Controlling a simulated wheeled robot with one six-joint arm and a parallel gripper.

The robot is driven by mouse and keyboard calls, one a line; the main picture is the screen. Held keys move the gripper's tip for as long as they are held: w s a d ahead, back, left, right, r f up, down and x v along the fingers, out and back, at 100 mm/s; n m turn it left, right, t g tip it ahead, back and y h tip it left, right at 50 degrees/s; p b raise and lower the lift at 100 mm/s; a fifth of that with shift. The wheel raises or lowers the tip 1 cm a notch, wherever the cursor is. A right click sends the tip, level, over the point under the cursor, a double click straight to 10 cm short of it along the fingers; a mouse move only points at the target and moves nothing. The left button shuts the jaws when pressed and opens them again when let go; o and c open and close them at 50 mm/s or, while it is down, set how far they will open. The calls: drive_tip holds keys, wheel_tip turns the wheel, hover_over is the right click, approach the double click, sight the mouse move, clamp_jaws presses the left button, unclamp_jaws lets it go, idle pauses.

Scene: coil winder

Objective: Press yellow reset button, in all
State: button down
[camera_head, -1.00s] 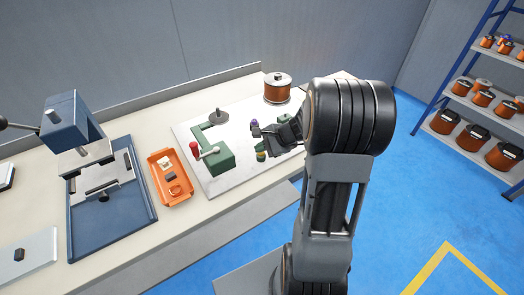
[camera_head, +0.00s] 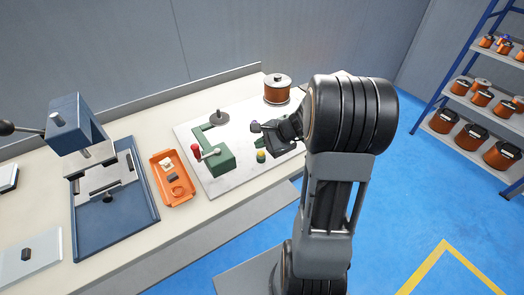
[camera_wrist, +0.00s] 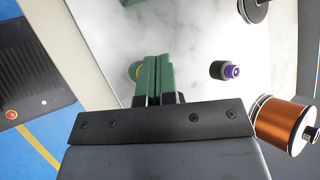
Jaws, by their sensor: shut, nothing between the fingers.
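In the wrist view, the yellow button (camera_wrist: 135,71) shows as a partly hidden round shape just left of my fingers. My gripper (camera_wrist: 158,60) is shut, its two green-faced fingers side by side with nothing between them. In the head view, my gripper (camera_head: 268,130) is over the plate near the button, beyond and slightly right of it. I cannot tell the exact gap to the button.
A purple-topped knob (camera_head: 255,126) stands close to my gripper. A green fixture with a red-knobbed crank (camera_head: 214,156) lies left of the button. A copper spool (camera_head: 277,90) stands at the back. An orange tray (camera_head: 172,180) and a blue press (camera_head: 105,190) are further left.

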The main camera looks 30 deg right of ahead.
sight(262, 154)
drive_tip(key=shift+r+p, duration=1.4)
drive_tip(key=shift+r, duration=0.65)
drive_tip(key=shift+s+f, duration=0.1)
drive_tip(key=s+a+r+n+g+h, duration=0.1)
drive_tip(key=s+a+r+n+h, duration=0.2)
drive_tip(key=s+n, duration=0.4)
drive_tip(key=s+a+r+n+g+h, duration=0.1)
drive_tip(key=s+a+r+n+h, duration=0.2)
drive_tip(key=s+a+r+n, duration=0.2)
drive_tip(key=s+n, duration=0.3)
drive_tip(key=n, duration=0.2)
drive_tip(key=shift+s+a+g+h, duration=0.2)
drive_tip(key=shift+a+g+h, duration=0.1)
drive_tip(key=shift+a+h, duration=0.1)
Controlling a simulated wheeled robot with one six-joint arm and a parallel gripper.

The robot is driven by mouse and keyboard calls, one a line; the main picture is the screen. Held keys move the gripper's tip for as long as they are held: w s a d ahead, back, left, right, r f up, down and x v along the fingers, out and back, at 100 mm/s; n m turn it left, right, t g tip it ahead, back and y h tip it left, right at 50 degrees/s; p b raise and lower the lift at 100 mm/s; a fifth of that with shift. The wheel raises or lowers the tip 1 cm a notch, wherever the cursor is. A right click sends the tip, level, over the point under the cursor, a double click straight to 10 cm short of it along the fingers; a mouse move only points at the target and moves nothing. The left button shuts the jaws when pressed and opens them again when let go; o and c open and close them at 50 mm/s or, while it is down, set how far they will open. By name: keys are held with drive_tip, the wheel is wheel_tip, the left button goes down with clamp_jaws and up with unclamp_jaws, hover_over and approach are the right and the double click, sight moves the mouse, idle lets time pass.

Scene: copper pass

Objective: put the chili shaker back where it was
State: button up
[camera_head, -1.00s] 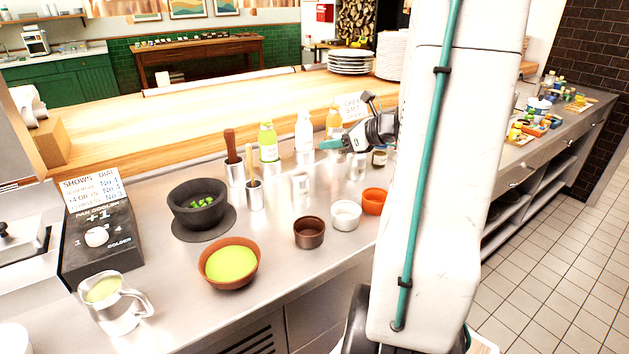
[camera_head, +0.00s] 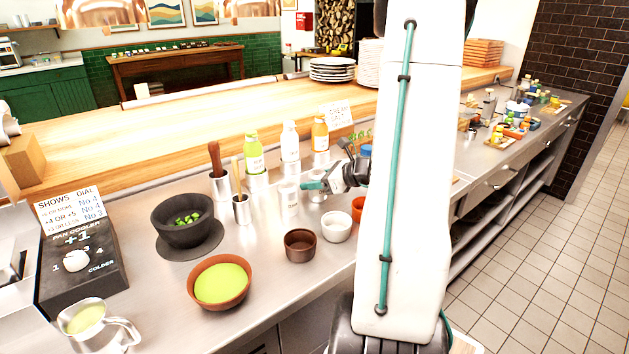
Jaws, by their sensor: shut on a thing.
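My gripper (camera_head: 314,186), with teal fingertips, is just above the steel counter (camera_head: 180,285), in front of the orange bottle. It is shut on a small metal shaker (camera_head: 317,196), mostly hidden behind the fingers; I cannot read its label. Another metal shaker (camera_head: 289,198), with dark lettering too small to read, stands upright just left of the fingers. I cannot tell whether the held shaker touches the counter. My arm hides the counter to the right of the gripper.
Green (camera_head: 254,153), white (camera_head: 290,145) and orange (camera_head: 320,133) bottles stand behind. A brown bowl (camera_head: 300,245), white bowl (camera_head: 337,227) and orange bowl (camera_head: 357,208) sit in front. A dark mortar (camera_head: 183,222) and green-filled bowl (camera_head: 219,283) are left.

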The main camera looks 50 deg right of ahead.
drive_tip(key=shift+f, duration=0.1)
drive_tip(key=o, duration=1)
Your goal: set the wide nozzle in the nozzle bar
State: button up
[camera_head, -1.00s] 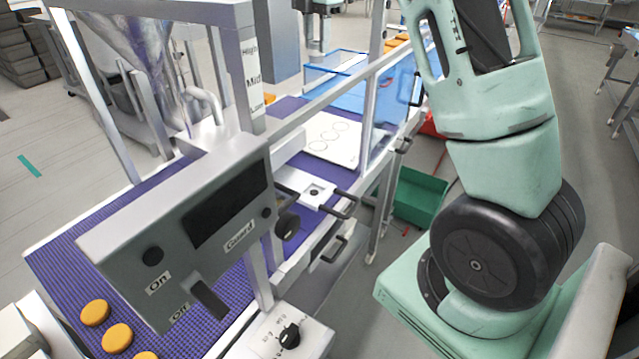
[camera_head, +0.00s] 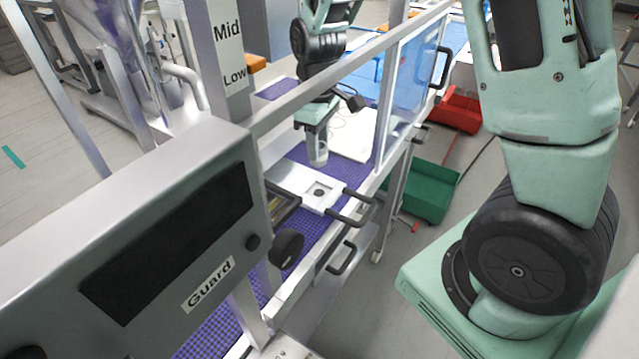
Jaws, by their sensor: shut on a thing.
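The nozzle bar (camera_head: 296,182) is a pale metal plate with a dark round hole (camera_head: 320,193) and a black handle at its right end. It lies across the purple belt near the middle of the head view. My gripper (camera_head: 318,133) is shut on a pale, roughly cylindrical nozzle (camera_head: 319,154), taken to be the wide nozzle. The nozzle hangs about upright, in the picture just above the hole. A gap shows between them, though its depth is hard to judge. The nozzle's upper end is hidden by the fingers.
A grey guard panel (camera_head: 160,235) fills the lower left. A metal rail (camera_head: 350,62) crosses in front of my forearm, and a clear guard door (camera_head: 411,75) stands to the right. A white board (camera_head: 355,135) lies behind the bar. Green (camera_head: 425,190) and red (camera_head: 458,108) bins stand on the floor.

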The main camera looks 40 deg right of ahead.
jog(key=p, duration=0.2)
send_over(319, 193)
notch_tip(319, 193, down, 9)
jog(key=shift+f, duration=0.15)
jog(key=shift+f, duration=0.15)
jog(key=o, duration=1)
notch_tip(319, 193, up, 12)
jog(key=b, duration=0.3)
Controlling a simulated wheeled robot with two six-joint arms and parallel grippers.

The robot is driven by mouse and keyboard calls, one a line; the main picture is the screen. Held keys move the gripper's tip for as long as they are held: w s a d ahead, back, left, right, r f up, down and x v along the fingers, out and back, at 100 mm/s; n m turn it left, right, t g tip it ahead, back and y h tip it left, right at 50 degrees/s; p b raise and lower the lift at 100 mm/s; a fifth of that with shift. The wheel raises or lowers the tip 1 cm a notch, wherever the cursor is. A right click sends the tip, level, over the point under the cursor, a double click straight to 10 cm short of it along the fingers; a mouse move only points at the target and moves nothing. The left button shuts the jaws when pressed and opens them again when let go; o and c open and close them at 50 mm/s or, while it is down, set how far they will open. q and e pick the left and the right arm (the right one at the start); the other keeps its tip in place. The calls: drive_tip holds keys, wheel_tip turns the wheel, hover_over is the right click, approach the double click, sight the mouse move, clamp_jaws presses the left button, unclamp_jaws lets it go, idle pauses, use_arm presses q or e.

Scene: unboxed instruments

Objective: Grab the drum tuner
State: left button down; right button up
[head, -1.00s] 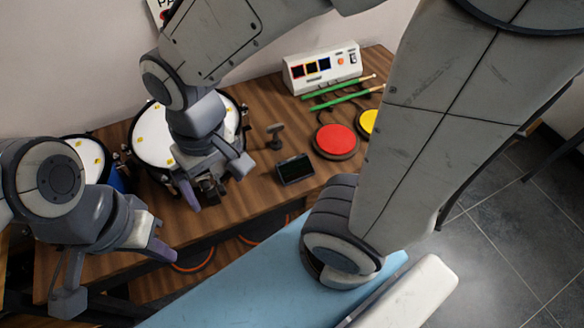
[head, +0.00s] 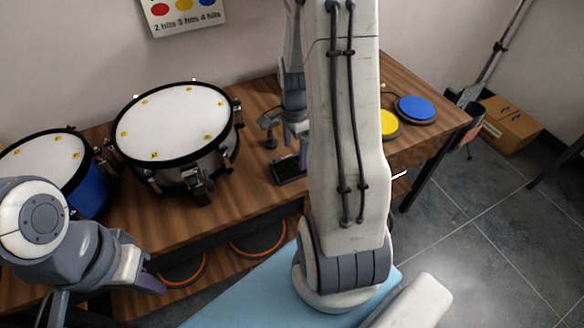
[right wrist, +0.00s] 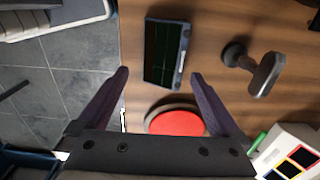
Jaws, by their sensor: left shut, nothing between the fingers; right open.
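A flat dark device with a grid-like screen lies on the wooden table (head: 235,195); it may be the drum tuner (head: 286,169). In the right wrist view the dark device (right wrist: 165,53) shows between my right fingertips. A small dark T-shaped tool (head: 268,127) stands upright beside it, also in the right wrist view (right wrist: 252,70). My right gripper (right wrist: 160,76) is open and empty, above the table; its height over the device is hard to tell. In the head view my right arm partly hides it. My left gripper (head: 150,284) is shut and empty at the lower left.
A large white-topped drum (head: 172,125) and a blue drum (head: 88,195) stand left. Yellow (head: 388,123) and blue (head: 415,108) pads lie right. A red pad (right wrist: 178,122) and a white console (right wrist: 290,155) are near the device. Orange-rimmed discs (head: 258,240) lie below the tabletop.

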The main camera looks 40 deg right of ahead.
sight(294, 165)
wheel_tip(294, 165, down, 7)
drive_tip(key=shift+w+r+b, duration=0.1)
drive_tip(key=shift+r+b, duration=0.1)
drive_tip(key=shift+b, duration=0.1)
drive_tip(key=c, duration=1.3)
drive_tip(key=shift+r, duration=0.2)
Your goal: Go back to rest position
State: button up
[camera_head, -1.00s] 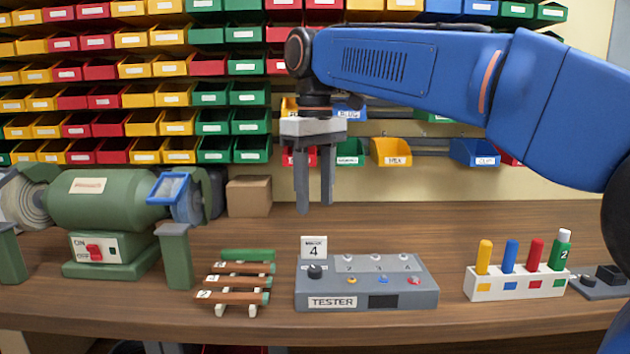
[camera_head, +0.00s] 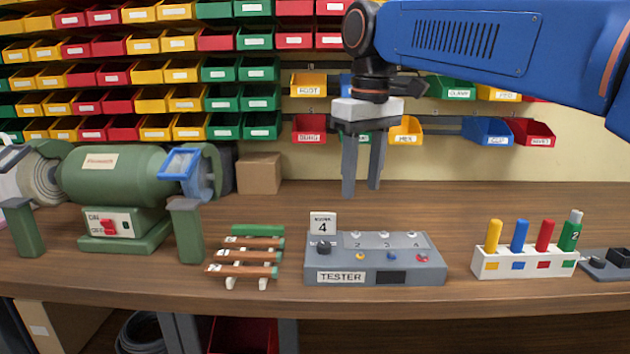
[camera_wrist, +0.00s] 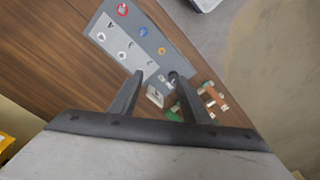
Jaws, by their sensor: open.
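My gripper (camera_head: 362,190) hangs in the air behind and above the grey tester box, fingers pointing down. It is open, with nothing between its fingers. The blue arm reaches it from the upper right. In the wrist view my gripper's fingers (camera_wrist: 158,76) show apart, with the tester box (camera_wrist: 128,42) beyond them.
The tester (camera_head: 375,261) stands mid-bench with a card reading 4 (camera_head: 322,224). Left are a rack of rods (camera_head: 247,257) and a green grinder (camera_head: 115,185). Right is a white holder (camera_head: 525,264) with coloured pegs. Bins line the wall; a cardboard box (camera_head: 259,174) stands behind.

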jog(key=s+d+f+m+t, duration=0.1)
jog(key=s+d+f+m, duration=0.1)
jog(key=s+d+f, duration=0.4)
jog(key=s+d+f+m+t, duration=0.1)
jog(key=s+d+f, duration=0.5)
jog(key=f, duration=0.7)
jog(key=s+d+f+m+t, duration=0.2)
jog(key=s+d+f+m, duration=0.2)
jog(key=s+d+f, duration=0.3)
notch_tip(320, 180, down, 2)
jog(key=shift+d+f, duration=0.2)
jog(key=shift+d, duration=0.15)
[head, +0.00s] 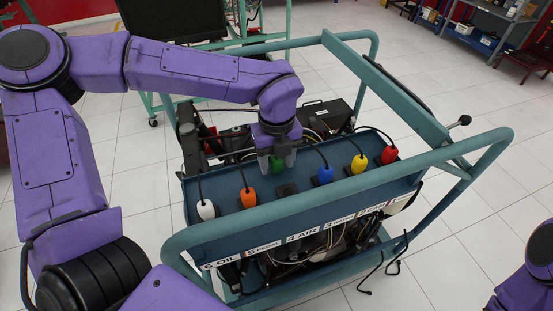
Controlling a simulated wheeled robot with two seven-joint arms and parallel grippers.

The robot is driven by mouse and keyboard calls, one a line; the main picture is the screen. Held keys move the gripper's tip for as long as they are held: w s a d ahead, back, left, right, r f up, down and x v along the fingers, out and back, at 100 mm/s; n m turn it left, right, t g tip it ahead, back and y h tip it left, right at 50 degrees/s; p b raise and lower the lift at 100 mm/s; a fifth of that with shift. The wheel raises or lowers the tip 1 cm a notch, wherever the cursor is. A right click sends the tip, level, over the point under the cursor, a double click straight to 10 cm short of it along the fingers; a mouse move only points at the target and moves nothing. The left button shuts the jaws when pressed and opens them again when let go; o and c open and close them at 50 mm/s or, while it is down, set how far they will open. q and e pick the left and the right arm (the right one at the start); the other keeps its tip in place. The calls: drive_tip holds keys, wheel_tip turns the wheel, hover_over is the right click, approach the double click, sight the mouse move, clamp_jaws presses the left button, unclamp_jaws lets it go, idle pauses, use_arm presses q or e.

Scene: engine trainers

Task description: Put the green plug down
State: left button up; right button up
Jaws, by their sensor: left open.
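The green plug (277,165) is over the back part of the blue tray (228,228), partly hidden by my left gripper. My left gripper (277,168) points down with its fingers open, one on each side of the green plug. I cannot tell whether the fingers touch it or whether the plug rests on the tray. A dark empty square pad (287,190) lies just in front of it, between the orange plug (248,198) and the blue plug (325,175). My right gripper is not in view.
A white plug (206,210), a yellow plug (358,165) and a red plug (389,155) also stand on the tray, with black cables. The green tubular frame (330,186) surrounds the engine trainer. A lever with a black knob (464,120) sticks out at right.

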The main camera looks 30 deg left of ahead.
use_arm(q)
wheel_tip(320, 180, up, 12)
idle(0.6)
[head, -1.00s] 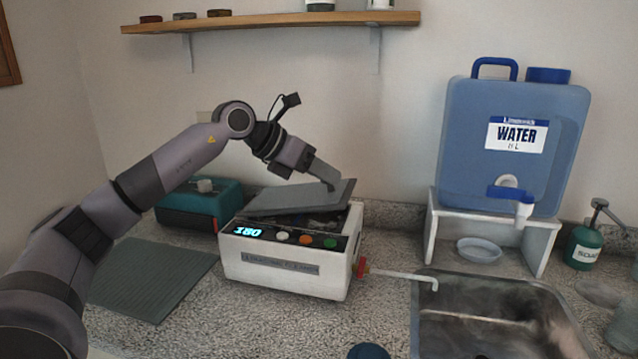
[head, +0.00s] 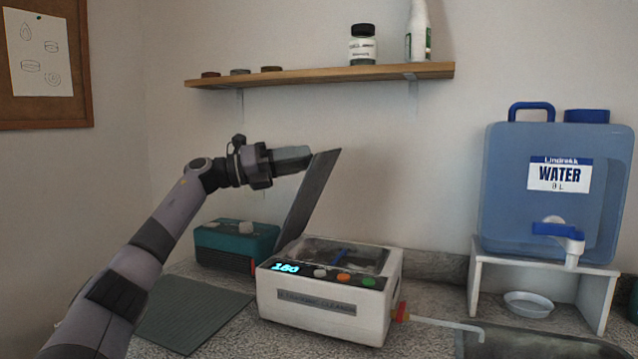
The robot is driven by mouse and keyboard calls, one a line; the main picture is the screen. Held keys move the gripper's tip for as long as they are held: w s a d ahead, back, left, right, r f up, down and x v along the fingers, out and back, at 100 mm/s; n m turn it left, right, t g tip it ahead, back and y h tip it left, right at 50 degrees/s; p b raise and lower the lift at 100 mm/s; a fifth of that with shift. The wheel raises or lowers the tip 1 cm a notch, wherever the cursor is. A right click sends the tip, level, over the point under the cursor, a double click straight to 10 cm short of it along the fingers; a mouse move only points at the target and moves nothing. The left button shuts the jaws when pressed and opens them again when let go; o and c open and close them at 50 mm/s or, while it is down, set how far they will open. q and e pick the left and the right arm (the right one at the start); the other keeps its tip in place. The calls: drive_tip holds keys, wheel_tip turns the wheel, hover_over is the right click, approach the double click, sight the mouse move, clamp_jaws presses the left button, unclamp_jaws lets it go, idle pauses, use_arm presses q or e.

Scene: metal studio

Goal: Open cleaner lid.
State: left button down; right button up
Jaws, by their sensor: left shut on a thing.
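The white ultrasonic cleaner (head: 330,307) stands on the counter with a lit display reading 180. Its grey lid (head: 309,198) is raised steeply at the left side of the cleaner, leaning a little to the right at its top. The fingertips are partly hidden at the lid. My right gripper is not in view.
A teal device (head: 235,243) stands behind and left of the cleaner, close to the lid. A grey ribbed mat (head: 190,315) lies in front of it. A wall shelf (head: 320,75) hangs above. A blue water container (head: 545,200) stands on a white stand at right, near the sink (head: 535,345).

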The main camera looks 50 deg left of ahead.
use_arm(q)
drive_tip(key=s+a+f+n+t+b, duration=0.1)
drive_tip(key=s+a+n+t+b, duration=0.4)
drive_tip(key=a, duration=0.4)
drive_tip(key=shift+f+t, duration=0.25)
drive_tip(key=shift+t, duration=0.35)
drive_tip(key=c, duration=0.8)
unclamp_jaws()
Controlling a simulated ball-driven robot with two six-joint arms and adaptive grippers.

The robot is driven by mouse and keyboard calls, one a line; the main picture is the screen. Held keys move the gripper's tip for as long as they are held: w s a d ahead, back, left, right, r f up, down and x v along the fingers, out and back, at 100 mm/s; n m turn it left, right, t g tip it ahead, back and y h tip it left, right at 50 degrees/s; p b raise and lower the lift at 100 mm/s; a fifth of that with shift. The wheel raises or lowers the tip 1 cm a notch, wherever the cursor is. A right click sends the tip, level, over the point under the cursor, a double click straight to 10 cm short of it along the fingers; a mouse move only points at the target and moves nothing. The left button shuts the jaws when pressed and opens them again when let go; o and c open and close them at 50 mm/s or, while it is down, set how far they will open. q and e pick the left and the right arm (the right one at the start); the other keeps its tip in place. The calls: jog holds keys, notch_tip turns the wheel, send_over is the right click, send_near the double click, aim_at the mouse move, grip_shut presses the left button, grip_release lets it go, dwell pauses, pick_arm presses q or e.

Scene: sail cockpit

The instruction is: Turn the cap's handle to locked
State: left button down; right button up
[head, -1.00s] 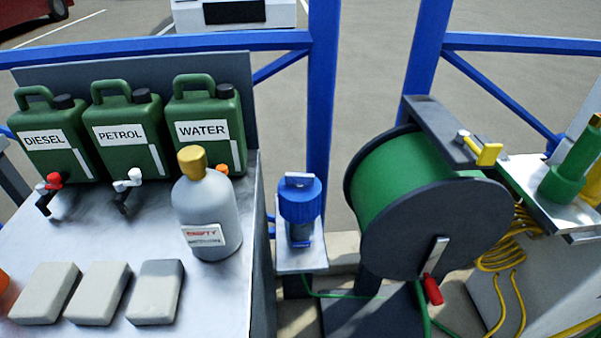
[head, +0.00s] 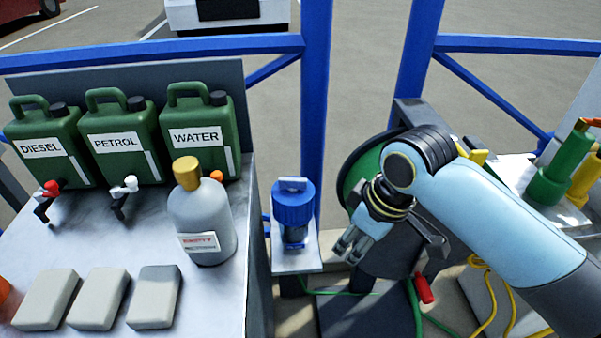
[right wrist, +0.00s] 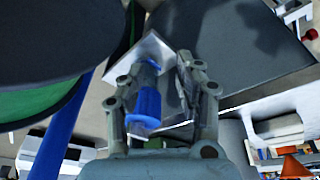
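The blue cap (head: 293,205) sits on a small pale bracket (head: 296,262) beside the blue post. Its flat grey handle (head: 293,184) lies across the top, running roughly left to right in the head view. My right gripper (head: 346,248) is to the right of the cap and apart from it, fingers pointing down and left. In the right wrist view, its fingers (right wrist: 160,68) are spread with nothing held. The blue cap (right wrist: 146,105) appears between them there, with the bracket (right wrist: 160,55) behind. My left gripper is not in view.
A dark-flanged hose reel (head: 362,170) stands behind my right arm, partly hidden. A bench with green cans (head: 125,145), a grey bottle (head: 203,225) and several pale blocks (head: 100,298) is left of the cap. A blue rail (head: 150,52) runs behind.

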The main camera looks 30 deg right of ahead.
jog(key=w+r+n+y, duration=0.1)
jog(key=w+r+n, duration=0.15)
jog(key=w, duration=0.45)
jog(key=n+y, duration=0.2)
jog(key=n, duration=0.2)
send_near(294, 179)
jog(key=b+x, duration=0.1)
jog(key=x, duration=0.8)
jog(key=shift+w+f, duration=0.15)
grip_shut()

========================

**Exercise goal:**
Return each line with "Scene".

**Task response:**
Scene: coil winder
Scene: copper pass
Scene: unboxed instruments
Scene: engine trainers
Scene: metal studio
Scene: sail cockpit

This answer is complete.